Today I woke to a stack of letters to answer piled on my desk and 2 illustrations to complete for a client. I needed to begin work on the cover art for a speculative fiction anthology. This afternoon’s slightly warmer temperatures have stirred up the non-indigenous stinkbug population. At least a dozen of the six-legged invaders have managed to gain access to the house, so I’ve been dutifully grabbing the bugs and flushing them away. Dust and cobwebs are gathering in the corners of several rooms, and there’s a pressing deadline to complete a piece of fiction which I haven’t even started. Yikes!

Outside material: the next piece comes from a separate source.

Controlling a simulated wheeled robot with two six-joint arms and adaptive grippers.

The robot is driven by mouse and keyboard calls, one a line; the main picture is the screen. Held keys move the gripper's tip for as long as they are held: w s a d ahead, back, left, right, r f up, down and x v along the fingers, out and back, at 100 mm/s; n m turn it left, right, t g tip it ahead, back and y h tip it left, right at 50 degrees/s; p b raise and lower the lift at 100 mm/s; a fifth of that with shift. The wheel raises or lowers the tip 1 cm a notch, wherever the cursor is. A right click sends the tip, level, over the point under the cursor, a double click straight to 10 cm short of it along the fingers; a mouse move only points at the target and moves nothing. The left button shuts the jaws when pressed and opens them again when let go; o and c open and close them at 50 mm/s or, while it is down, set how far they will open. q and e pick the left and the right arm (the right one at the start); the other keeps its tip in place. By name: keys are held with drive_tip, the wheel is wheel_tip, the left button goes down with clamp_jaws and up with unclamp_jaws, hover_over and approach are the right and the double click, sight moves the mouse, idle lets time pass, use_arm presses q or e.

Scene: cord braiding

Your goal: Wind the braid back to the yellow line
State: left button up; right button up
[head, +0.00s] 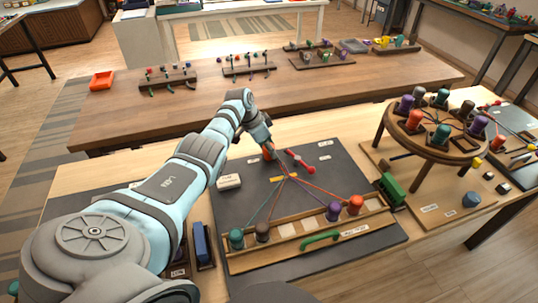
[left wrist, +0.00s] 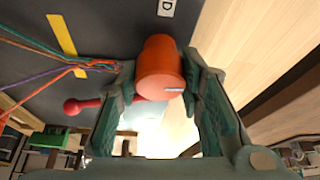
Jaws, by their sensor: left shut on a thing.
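My left gripper (head: 268,150) is at the far side of the dark mat (head: 240,205). In the left wrist view its fingers are shut on an orange-red cylinder (left wrist: 160,68). A crimson bar with a ball end (head: 300,162) lies beside it; the ball (left wrist: 72,106) also shows in the wrist view. The yellow line (head: 284,178), also in the wrist view (left wrist: 62,35), lies on the mat. Coloured cords (head: 312,188) converge near it; in the wrist view the cords (left wrist: 45,48) gather just past the line, toward the gripper. The short braided part is partly hidden by the finger.
A wooden rack (head: 290,240) at the mat's front holds teal, brown, purple and orange bobbins (head: 355,205). A round braiding stand (head: 445,150) with several bobbins is at right.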

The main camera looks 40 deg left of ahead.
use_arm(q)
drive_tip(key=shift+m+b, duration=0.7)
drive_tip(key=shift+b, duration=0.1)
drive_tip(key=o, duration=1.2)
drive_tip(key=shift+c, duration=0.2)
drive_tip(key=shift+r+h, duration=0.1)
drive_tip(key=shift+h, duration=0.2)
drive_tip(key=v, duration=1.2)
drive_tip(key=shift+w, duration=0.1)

 But there’s also a recipe I’ve been meaning to try, a novel half-read, and a sewing project calling my name. There’s a movie I’ve been meaning to watch with my husband, and a dog who’d love a walk. I owe several friends phone calls, and my mom wants to read me a letter from long ago she found amongst some of my dad’s papers. The wild birds need to be fed, and Sandy wants to romp in the slowly disappearing snow.

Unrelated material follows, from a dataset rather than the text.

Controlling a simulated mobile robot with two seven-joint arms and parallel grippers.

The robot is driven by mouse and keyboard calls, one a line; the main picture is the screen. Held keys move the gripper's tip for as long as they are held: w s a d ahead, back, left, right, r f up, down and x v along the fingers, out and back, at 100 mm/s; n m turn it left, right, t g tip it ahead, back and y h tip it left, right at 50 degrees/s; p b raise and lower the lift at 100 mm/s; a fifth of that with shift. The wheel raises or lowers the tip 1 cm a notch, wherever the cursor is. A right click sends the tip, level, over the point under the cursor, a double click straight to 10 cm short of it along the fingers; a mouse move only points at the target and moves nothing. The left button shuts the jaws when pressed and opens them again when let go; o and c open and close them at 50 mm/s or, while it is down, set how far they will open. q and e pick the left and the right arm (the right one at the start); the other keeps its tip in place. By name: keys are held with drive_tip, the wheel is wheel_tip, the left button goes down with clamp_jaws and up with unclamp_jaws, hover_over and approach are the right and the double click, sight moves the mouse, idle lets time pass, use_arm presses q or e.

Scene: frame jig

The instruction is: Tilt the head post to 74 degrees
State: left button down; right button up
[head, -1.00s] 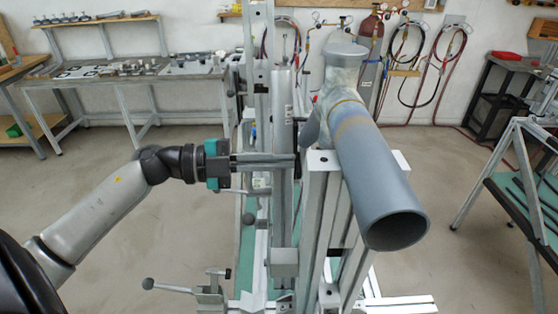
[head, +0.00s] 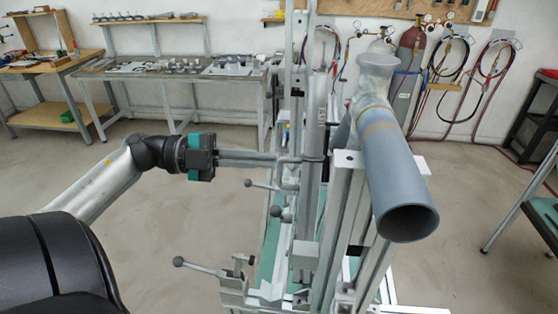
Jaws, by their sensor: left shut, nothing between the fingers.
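An upright metal post (head: 313,130) with a small label stands in the jig, leaning slightly; it looks like the head post. Its angle cannot be read. My left gripper (head: 290,158) comes in from the left, with its fingers level and shut. Its fingertips overlap the post's middle; whether they touch it I cannot tell. Lever handles (head: 262,185) stick out just below the fingers. A large blue-grey tube (head: 398,172) is on the jig at the right and hides part of the structure behind it. My right gripper is out of view.
A clamp with a ball-ended lever (head: 205,265) juts out low on the jig's left side. A workbench with parts (head: 180,72) stands at the back left, and gas cylinders (head: 408,68) at the back right. The floor left of the jig is clear.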

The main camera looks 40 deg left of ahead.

 How should I choose to spend my Saturday? It’s a balancing act. This week, writing & artwork claimed most of my time — so this weekend, I’m going to focus on family, friends, wild birds, and my dog. Will my time-off from working on submissions and promoting The Greener Forest hurt my career? I’m not sure, but I know my soul needs to laugh at a dog eating snow and watch a cheesy romantic comedy with Ernie.

Though relaxing or not, I must still eliminate stinkbugs or they’re sure to take over the house!